# [WHAT IS EXPECTED]
Every line of the listing must be reproduced as it stands. Leave the images behind.

# [SUPPLIED DATA]
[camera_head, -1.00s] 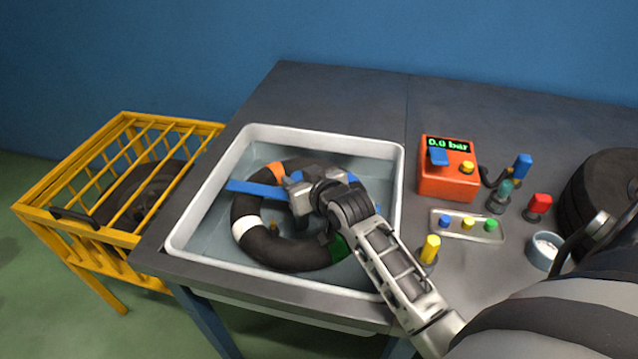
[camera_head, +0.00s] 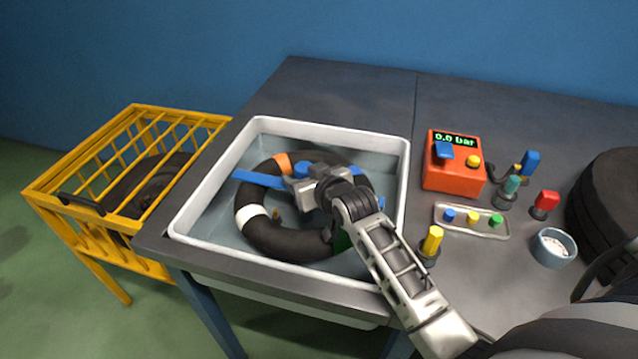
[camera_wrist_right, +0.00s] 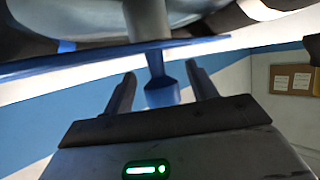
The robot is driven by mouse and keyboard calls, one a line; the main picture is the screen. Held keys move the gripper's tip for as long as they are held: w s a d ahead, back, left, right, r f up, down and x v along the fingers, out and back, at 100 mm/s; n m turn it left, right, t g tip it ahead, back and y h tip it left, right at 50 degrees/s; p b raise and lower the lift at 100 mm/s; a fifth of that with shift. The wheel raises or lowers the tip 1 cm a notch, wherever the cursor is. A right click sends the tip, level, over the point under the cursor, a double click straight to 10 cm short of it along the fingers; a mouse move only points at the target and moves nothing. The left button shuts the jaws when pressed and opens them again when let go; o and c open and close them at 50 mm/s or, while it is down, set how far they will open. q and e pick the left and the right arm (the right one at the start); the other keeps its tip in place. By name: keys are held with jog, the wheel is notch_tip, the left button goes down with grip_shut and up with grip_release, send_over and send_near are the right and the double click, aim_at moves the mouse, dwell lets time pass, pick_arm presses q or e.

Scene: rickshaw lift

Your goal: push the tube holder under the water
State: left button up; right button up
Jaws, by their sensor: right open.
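The tube holder (camera_head: 255,178) is a blue bar that lies across the black inner tube (camera_head: 285,240) in the water basin (camera_head: 180,222). The tube has orange, white and green marks. My right gripper (camera_head: 312,182) is over the tube and hides part of the bar. In the right wrist view the gripper (camera_wrist_right: 162,82) is open. The blue knob of the holder (camera_wrist_right: 162,96) shows between its two fingers, with a gap on each side. My left gripper is not in view.
An orange pressure box (camera_head: 452,180) reading 0.0 bar, a small tray (camera_head: 480,231) of coloured caps, a yellow-topped tool (camera_head: 431,241) and a cup (camera_head: 553,248) stand right of the basin. A yellow cage (camera_head: 100,258) stands left. The table behind the basin is clear.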

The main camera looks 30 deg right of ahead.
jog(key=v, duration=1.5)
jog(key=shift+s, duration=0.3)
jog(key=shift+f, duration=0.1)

# [FINISHED EXERCISE]
[camera_head, -1.00s] 
[camera_head, +0.00s] 
[camera_wrist_right, +0.00s] 
The robot is driven by mouse and keyboard calls, one a line; the main picture is the screen. Held keys move the gripper's tip for as long as they are held: w s a d ahead, back, left, right, r f up, down and x v along the fingers, out and back, at 100 mm/s; n m turn it left, right, t g tip it ahead, back and y h tip it left, right at 50 degrees/s; p b raise and lower the lift at 100 mm/s; a fifth of that with shift. The wheel raises or lowers the tip 1 cm a notch, wherever the cursor is. A right click sends the tip, level, over the point under the cursor, a double click straight to 10 cm short of it along the fingers; a mouse move only points at the target and moves nothing. The left button shuts the jaws when pressed and opens them again when let go; o and c open and close them at 50 mm/s or, while it is down, set how far they will open. q and e pick the left and the right arm (the right one at the start); the other keeps its tip in place. By name: keys are held with jog, the wheel is notch_tip, the left button goes down with grip_shut and up with grip_release, send_over and send_near are the right and the double click, aim_at moves the mouse, dwell lets time pass, pick_arm presses q or e.

Scene: rickshaw lift

Your goal: push the tube holder under the water
State: left button up; right button up
Jaws, by their sensor: right open.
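The tube holder (camera_head: 255,178) is a blue bar that lies across the black inner tube (camera_head: 285,240) in the water basin (camera_head: 180,222). The tube has orange, white and green marks. My right gripper (camera_head: 312,182) is over the tube and hides part of the bar. In the right wrist view the gripper (camera_wrist_right: 162,82) is open. The blue knob of the holder (camera_wrist_right: 162,96) shows between its two fingers, with a gap on each side. My left gripper is not in view.
An orange pressure box (camera_head: 452,180) reading 0.0 bar, a small tray (camera_head: 480,231) of coloured caps, a yellow-topped tool (camera_head: 431,241) and a cup (camera_head: 553,248) stand right of the basin. A yellow cage (camera_head: 100,258) stands left. The table behind the basin is clear.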

The main camera looks 30 deg right of ahead.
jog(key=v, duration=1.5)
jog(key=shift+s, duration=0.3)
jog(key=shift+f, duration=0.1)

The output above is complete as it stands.